> _Available data_
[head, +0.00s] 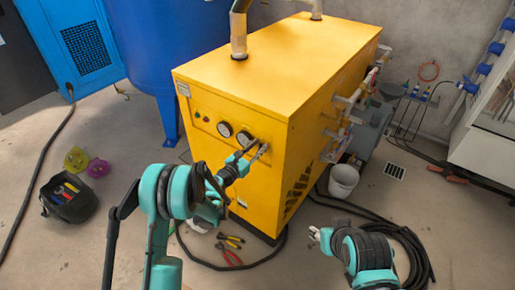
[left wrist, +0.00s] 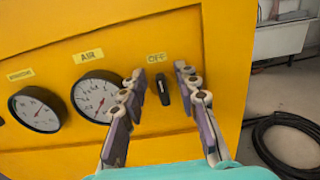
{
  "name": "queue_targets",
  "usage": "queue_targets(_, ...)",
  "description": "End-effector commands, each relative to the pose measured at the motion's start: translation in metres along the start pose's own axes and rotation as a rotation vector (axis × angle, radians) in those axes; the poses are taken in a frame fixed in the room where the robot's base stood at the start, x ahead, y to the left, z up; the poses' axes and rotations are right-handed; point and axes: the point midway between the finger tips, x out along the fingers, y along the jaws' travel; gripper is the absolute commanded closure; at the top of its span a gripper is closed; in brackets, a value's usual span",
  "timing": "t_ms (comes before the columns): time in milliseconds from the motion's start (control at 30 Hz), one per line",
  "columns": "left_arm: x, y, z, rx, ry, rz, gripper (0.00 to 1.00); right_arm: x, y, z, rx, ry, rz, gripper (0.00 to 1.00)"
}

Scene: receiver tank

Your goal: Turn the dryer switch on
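The yellow dryer (head: 275,65) stands in the middle of the head view. In the left wrist view its front panel (left wrist: 50,60) carries a black switch (left wrist: 163,90) below an OFF label (left wrist: 157,58). The switch handle points roughly up and down. My left gripper (head: 256,152) is at the panel's right side; in the left wrist view its fingers (left wrist: 157,78) are spread, one on each side of the switch. I see no clear contact. In the head view the gripper hides the switch. My right gripper (head: 315,234) is low, right of the dryer; its fingers are too small to judge.
Two gauges (left wrist: 97,95) (left wrist: 38,109) sit left of the switch. Pliers (head: 229,248), a black tool bag (head: 69,198) and coiled black hose (head: 405,250) lie on the floor. A blue tank (head: 165,40) stands behind left.

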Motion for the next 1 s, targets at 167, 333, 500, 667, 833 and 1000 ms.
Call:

> _To be done_
Write the full listing out again with every line unchanged, but include no pictures.

> _Complete response_
[head, +0.00s] 
[left wrist, +0.00s] 
{
  "name": "queue_targets",
  "usage": "queue_targets(_, ...)",
  "description": "End-effector commands, each relative to the pose measured at the motion's start: translation in metres along the start pose's own axes and rotation as a rotation vector (axis × angle, radians) in those axes; the poses are taken in a frame fixed in the room where the robot's base stood at the start, x ahead, y to the left, z up; the poses' axes and rotations are right-handed; point and axes: the point midway between the finger tips, x out along the fingers, y along the jaws' travel; gripper is the absolute commanded closure; at the top of its span a gripper is closed; in brackets, a value's usual span",
  "timing": "t_ms (comes before the columns): time in milliseconds from the motion's start (control at 30 Hz), one per line",
  "columns": "left_arm: x, y, z, rx, ry, rz, gripper (0.00 to 1.00); right_arm: x, y, z, rx, ry, rz, gripper (0.00 to 1.00)"
}

Scene: receiver tank

Your goal: Turn the dryer switch on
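The yellow dryer (head: 275,65) stands in the middle of the head view. In the left wrist view its front panel (left wrist: 50,60) carries a black switch (left wrist: 163,90) below an OFF label (left wrist: 157,58). The switch handle points roughly up and down. My left gripper (head: 256,152) is at the panel's right side; in the left wrist view its fingers (left wrist: 157,78) are spread, one on each side of the switch. I see no clear contact. In the head view the gripper hides the switch. My right gripper (head: 315,234) is low, right of the dryer; its fingers are too small to judge.
Two gauges (left wrist: 97,95) (left wrist: 38,109) sit left of the switch. Pliers (head: 229,248), a black tool bag (head: 69,198) and coiled black hose (head: 405,250) lie on the floor. A blue tank (head: 165,40) stands behind left.

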Motion for the next 1 s, targets at 167, 333, 500, 667, 833 and 1000 ms.
Call:

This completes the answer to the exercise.